Despite a moderating fiscal deficit trend, Rajasthan’s financial management continues to face structural challenges — high committed expenditure, a rising debt burden, and dependence on central transfers — each with distinct impacts on the state’s fiscal health and development capacity.
Major Challenges & Their Impacts
| Challenge | Data/Status | Impact |
| Fiscal Deficit above FRBM norm | 4.26% of GSDP in 2024-25 (₹72,420 cr); still 3.69% in 2026-27 BE (₹79,492.52 cr), against the 3% FRBM benchmark | Continued excess borrowing sustains debt accumulation and limits fiscal headroom for future spending |
| Persistent Revenue Deficit | ₹41,950 crore (2024-25); ₹24,313.93 crore estimated in 2026-27 BE | Borrowed funds partly finance current/consumption expenditure instead of asset creation, lowering the quality of the deficit |
| High Committed Expenditure | Salary & wages: 31.15% and interest payments: 17.68% of revenue receipts (2024-25) — together nearly half of revenue receipts | Leaves limited fiscal space for capital investment and development schemes, reducing budgetary flexibility |
| Rising Debt Burden (Fiscal Liabilities) | ₹6,40,844 crore (37.67% of GSDP) at end of 2024-25, up 12.77% over the previous year; 5.05 times own tax + non-tax revenue | Growing future interest obligations, increasing debt-servicing pressure and risk to fiscal sustainability |
| Rising Burden of Subsidies | Subsidies on electricity (especially for agriculture), fertilizers, and various welfare schemes put continuous pressure on the state’s financial position. | – Unproductive use of financial resources- Shortage of funds for development projects- Increase in fiscal deficit |
| Volatile/Declining Central Transfers | Union Grants fell from ₹36,326 crore (2021-22) to ₹22,890 crore (2024-25) | Increases revenue uncertainty and vulnerability to changes in central devolution/grant policy |
Effective fiscal management — maintaining a sustainable balance between revenue, expenditure, and borrowing — is the financial engine that must fund Rajasthan’s long-term development ambitions. The Viksit Rajasthan @2047 vision document itself frames “Financial Stability and Growth” as its foundational action agenda, alongside Digital Transformation, Inclusive Economic Development, Sustainable Development, Social Security, and Transparency & Accountability. Examining recent budgets (2024-25 to 2026-27) shows this statement holds true, though with important qualifications.
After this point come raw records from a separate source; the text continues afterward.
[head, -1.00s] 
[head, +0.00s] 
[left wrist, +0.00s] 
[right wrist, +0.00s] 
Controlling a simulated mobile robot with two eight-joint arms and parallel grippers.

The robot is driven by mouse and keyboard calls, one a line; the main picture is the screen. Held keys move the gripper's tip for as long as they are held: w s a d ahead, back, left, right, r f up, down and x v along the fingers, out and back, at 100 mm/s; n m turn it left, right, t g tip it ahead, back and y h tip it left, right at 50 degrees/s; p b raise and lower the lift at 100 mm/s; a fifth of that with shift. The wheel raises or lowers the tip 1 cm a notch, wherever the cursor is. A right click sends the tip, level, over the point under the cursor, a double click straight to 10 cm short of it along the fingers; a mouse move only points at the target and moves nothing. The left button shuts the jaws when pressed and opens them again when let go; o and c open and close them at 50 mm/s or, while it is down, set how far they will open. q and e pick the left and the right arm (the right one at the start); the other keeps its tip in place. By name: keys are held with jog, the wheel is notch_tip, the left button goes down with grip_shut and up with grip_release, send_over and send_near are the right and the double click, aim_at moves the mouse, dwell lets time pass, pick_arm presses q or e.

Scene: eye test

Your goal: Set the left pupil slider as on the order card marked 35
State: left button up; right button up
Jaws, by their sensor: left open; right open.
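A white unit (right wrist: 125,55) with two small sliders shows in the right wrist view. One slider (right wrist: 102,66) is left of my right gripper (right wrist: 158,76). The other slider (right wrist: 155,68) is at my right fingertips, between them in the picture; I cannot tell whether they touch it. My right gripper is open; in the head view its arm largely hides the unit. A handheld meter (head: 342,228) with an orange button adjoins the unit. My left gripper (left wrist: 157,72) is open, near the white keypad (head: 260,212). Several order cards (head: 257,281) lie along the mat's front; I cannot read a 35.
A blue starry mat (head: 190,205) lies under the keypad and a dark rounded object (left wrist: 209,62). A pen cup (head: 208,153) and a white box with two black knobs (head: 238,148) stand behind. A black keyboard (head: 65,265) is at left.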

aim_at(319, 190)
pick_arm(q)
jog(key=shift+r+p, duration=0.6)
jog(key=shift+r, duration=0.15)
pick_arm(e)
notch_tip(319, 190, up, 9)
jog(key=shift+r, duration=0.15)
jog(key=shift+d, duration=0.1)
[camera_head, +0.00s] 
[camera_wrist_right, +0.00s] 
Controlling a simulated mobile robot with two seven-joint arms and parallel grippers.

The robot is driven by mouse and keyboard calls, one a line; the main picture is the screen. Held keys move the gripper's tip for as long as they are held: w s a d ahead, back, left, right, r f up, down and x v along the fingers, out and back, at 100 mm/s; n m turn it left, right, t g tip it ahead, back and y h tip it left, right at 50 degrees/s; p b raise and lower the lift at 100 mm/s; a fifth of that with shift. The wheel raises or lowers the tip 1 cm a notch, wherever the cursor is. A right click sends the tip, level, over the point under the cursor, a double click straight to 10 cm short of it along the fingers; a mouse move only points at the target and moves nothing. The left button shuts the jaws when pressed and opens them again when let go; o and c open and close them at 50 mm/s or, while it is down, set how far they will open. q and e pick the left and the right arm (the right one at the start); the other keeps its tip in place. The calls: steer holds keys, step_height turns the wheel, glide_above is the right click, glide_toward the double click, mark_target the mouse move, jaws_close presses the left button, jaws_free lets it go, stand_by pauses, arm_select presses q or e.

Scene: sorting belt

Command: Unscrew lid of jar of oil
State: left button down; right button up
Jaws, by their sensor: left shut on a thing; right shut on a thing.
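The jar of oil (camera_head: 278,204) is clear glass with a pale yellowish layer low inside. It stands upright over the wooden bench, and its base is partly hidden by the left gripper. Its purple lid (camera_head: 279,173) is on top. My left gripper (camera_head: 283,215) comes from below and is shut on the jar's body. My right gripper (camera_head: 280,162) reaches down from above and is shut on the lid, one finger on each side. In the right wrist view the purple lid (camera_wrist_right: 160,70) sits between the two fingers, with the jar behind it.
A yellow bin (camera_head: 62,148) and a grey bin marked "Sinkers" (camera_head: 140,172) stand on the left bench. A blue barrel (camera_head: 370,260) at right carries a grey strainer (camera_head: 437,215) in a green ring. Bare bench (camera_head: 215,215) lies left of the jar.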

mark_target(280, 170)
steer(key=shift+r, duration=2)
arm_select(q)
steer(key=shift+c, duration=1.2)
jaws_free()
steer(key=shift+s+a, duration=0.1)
Why Fiscal Management is Foundational
The Vision 2047 document sets an explicit economic target — transforming Rajasthan into a $350 billion economy by 2029 under the “Ten Sankalp for Inclusive Growth.” Achieving this, along with world-class infrastructure and inclusive social development, requires sustained capital investment, which is only possible if the state manages its revenue-expenditure balance prudently rather than accumulating unsustainable debt.
I. Evidence Supporting the Statement
- The Vision document itself anchors fiscal management first: Its action agenda for Viksit Rajasthan@2047 begins with “Financial Stability and Growth,” ahead of digital transformation, inclusive development, and social security — placing it as the enabling base for the other pillars.
- Rising capital outlay is directly funding Vision infrastructure: Capital outlay grew from ₹26,646 crore (2023-24) to ₹30,727 crore (2024-25, +15.3%), budgeted at ₹53,686.15 crore in 2025-26 (BE) — translating fiscal capacity into roads, water, and energy projects under the Ten Pillars.
- Budget 2026-27’s Ten Pillars are budget-financed, not just aspirational: Pillar 1 (Infrastructure Expansion) alone commits ₹1,800 crore for roads and over ₹5,000 crore for drinking water — showing fiscal allocation, not policy statements alone, driving the Vision.
- A widening, more disciplined fiscal base supports the $350 billion target: Fiscal deficit fell from 4.26% of GSDP (2024-25 actual) to 3.69% (2026-27 BE), while GSDP grew 10.24% to ₹18.75 lakh crore (2025-26) — the Economic Review 2025-26 itself notes this journey is powering Rajasthan toward a USD 350 billion economy by 2030.
II. Limitations — Fiscal Management as Necessary but Not Sufficient
- Fiscal deficit still exceeds the FRBM benchmark: 3.69% (2026-27 BE) remains above the 3% norm — the state is consolidating, but still borrowing beyond sustainable limits.
- Revenue deficit undercuts financing quality: ₹24,313.93 crore (2026-27 BE) shows part of borrowed funds still finance current expenditure rather than the capital assets Vision 2047 needs.
- Committed expenditure crowds out fiscal space regardless of intent: Salary (31.15%) and interest payments (17.68%) together consume nearly half of revenue receipts (2024-25), leaving limited room for discretionary Vision-linked spending.
- Debt stock is growing faster than comfort allows: Fiscal liabilities reached ₹6,40,844 crore (37.67% of GSDP), up 12.77% in a single year — unchecked, this could eventually squeeze the very capital spending fiscal management is meant to enable.
- Sound budgets alone don’t guarantee outcomes: Execution capacity, governance efficiency, and private investment mobilisation are equally decisive for delivering the Vision’s infrastructure and human development goals.
Fiscal management is a necessary foundation for Viksit Rajasthan @2047, but not the only one needed. Recent budgets show real progress — more capital spending and a shrinking deficit — but the ongoing revenue deficit and rising debt show there is still work to do before this foundation is fully strong.